Jane Henderson (Chief Executive of South West RDA), presented her vision for ‘changing the world a bit by changing this bit of the world’. Overall, emphasing how commited the Agency is to supporting the infrastructure and change needed to grow the South West’s creative industries, even though it challenges the usual government ways of working. (At this point, I realised my efforts to ’sex up’ her speech may have not quite hit the mark. ‘Hot Fuzz’s post-modern mash up’ may have sounded better on paper!).

Chris Powell (Chair of NESTA) rounded of the keynote speeches. Although the UK ’s creative industries employs 1 million directly and 800,000 creative people are within non-creative businesses, the weakness is that their growth links to the overall strength of the economy – in good times, people buy creativity, in bad times they don’t, so the industry can yo-yo. The iPod is 4% design and manufacture, and 96% experiential. Creative industries sell experiences and lifestyle, but every other country in the world now see them as a key to their success and think they are good at it too, so our global competition is fierce!

The Afternoon was taken by workshop sessions on creative places, knowledge transfer, skills, new markets, and digital media, for which there are some interesting supporting papers online and some summaries to follow (when I pull my finger out :-) )

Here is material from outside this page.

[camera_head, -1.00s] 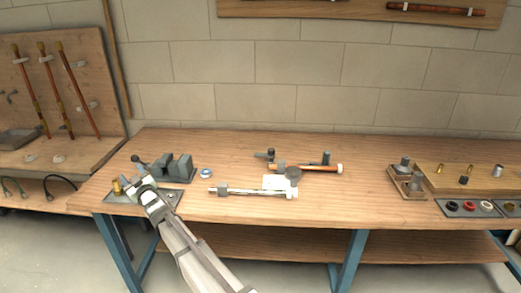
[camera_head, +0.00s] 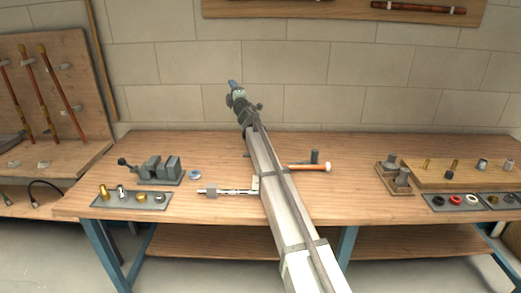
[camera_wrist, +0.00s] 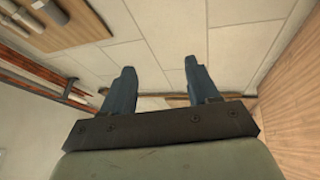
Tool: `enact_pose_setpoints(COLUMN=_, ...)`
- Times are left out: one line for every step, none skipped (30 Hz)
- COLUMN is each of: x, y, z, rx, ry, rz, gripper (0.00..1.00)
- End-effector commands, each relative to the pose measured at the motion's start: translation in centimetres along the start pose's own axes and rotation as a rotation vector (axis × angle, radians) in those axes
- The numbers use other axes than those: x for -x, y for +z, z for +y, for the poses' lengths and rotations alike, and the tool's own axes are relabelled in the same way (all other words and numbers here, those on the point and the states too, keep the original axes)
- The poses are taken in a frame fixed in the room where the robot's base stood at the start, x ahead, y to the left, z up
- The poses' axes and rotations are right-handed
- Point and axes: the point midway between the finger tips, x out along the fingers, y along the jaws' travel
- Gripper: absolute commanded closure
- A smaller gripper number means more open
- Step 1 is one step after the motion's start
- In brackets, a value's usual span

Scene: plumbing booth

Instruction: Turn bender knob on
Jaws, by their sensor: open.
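My gripper (camera_head: 233,85) is raised above the back of the bench, in front of the block wall. In the wrist view its two dark fingers (camera_wrist: 160,66) are apart with nothing between them. A tool with an orange-brown rod and pale end (camera_head: 310,167) lies at the middle of the bench, perhaps the bender. My arm hides its left part. A silver rod tool (camera_head: 226,192) lies in front of it, its right end also behind my arm. I cannot tell which part is the bender knob. No bench tool shows in the wrist view.
A grey vise-like block (camera_head: 160,168) with a side handle stands at left, behind a tray of fittings (camera_head: 131,201). A wooden block with grey parts (camera_head: 394,178) and a board with fittings (camera_head: 460,171) are at right. The bench between middle and right is clear.

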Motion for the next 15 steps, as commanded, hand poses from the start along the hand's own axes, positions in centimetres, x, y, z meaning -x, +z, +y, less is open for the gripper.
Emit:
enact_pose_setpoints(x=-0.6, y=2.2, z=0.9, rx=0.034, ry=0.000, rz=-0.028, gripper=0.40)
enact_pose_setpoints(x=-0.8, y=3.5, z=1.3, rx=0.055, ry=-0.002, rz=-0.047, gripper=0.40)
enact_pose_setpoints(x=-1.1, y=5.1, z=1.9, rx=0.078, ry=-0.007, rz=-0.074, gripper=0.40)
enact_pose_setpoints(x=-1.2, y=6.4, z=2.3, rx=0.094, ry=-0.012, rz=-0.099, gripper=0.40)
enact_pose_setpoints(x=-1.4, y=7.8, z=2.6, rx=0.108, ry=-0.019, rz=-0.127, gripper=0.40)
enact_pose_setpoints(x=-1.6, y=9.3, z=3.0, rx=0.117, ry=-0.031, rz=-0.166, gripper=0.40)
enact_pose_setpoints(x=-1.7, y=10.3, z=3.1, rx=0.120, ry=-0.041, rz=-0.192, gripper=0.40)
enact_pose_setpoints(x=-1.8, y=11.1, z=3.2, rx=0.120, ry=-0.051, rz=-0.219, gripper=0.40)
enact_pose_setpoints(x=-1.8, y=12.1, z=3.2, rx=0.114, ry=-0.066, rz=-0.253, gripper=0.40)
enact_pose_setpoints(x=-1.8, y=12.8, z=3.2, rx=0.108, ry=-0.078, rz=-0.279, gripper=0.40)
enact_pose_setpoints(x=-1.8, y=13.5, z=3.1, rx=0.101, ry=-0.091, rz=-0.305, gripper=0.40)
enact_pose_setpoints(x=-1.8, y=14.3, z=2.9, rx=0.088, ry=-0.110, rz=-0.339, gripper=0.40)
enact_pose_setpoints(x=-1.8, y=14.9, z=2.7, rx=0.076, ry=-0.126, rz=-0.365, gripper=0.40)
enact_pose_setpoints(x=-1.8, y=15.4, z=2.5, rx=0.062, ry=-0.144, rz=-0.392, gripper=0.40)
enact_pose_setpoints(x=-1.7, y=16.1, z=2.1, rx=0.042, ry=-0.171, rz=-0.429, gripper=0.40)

Finally, Nick Capaldi (Chief Executive of Arts Council England, South West) roused and caroused the ‘pledges’ from all partners and businesses as to what they would contribute to the region’s creative economy. Most were generic rather than specific or transformational, but it was a good means of drawing the spirit of everyone together among the collective branding and vision of the event – ‘create, engage, transform’.